>>17
"Way to miss the point. The thread in question is not about "how to use 屈する to decode 窮屈 and 理屈", it's about how unreliable it is to guess the meanings of words with only the knowledge of the meanings of the individual characters that make up the word."
That's what studying vocabulary is for. Are you telling me you rather learn the whole word and not the parts that make it up? Are you saying its useless to know the seperate meanings? I hope not. The title says "how to remember the meaning and writing of kanji" and that is exactly what it gives. Not kanji compounds. I don't know who started the argument that Heisig lets them decode every word ever made with kanji but I won't fight that battle.
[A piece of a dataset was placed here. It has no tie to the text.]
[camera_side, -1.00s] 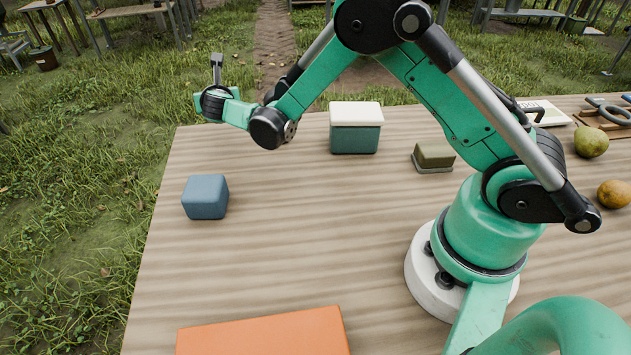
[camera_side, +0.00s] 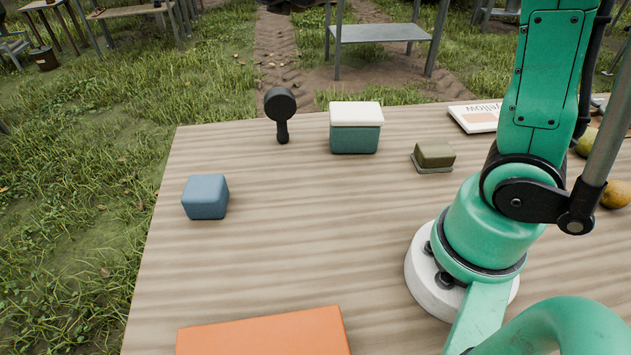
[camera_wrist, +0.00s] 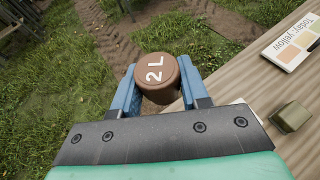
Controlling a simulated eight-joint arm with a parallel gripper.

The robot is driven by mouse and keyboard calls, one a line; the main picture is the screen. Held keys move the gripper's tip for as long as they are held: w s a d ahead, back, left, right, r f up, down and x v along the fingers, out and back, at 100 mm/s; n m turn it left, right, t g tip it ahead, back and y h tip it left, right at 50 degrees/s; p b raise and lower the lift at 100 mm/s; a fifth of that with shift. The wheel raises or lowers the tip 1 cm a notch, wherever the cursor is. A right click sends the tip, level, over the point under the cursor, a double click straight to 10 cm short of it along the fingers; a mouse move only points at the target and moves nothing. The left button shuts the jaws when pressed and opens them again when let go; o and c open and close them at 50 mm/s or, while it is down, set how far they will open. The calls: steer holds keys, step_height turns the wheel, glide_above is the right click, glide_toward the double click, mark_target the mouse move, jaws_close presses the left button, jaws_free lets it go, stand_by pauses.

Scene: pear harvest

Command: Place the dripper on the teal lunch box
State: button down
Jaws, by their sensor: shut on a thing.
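The teal lunch box (camera_side: 355,138) with its white lid stands closed at the back middle of the table in the side view, its lid bare. My gripper (camera_wrist: 158,88) shows in the wrist view, its two blue fingers shut on a brown rounded object (camera_wrist: 157,72) marked "2 L". The fingers grip it from both sides, and its lower part is hidden. I cannot tell for sure whether this is the dripper. In the side view my gripper and the held object are out of clear sight, above the top edge.
A black paddle-shaped item (camera_side: 281,112) stands left of the lunch box. A blue block (camera_side: 205,196) is at left, an orange box (camera_side: 265,334) in front. The table's middle is clear.

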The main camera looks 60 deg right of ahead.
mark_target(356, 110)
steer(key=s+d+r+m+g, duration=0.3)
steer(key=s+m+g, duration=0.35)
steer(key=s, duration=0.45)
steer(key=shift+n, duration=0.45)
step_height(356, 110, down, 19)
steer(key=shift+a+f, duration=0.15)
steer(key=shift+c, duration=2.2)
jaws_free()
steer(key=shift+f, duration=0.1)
As I said, there are always exceptions to using the meaning of one kanji to understand compounds. Those good clues are all I need. After I look up the word, which I will always be doing to learn the readings, I'll find out the correct definition. As theres no single kanji for nuclear, they must make up something new (like all technologies that need to be named). Now when i come across compounds that have no connection with their singular kanji meaning, I simply add the whole word to my vocab if I so choose to learn it.
"You're still spending the exact same amount of time learning the kanji as a normal learner would. The only difference is that you first learn the English meanings and the kanji themselves, and after that the readings."
Exactly! Divide and Conquer. I said it saved time because I was forgetting the characters I learned by rote. I was looking for a way out and 2 weeks of my time was little in exchange for keeping the kanji in my head. Instead of rewriting characters now, I enjoy reading and watching Japanese media and learning that way.
"And I really don't believe Chinese people learn "50 new characters at best". You're also forgetting kokkun, or "characters that have been given meanings in Japanese different from their original Chinese meanings," as Wikipedia states."
Those hundreds of wasei kanji are rarely used (probably only by uptight authors), with only a few being important. Again, a small number made up of the same primitives to remember. A distinct advantage over the gaijin with no eye for chinese characters. (side note: I knew the meanings for most of the commonly used 国字 via Heisig)
With those kokkun, the Chinese can just attach a new meaning to the old characters. Anyways, I think your focusing too much on Chinese problems, and not Heisig. I only brought in the Chinese because they have the advantage Heisig didn't (for 常用漢字). If your goal is to remember those rarely used characters, more power to you. I am now conviently in the same spot that the Chinese are when they want to learn Japanese (at least to be a functional adult).
"You're also conveniently ignoring the hard-to-dodge arguments made in the thread by looking at the big picture instead."
What are the arguments, as I pretty much glossed over the threads that were attacking the lone Heisig user. BTW, how do you do those quotes? I'm a newbie at this textboard stuff.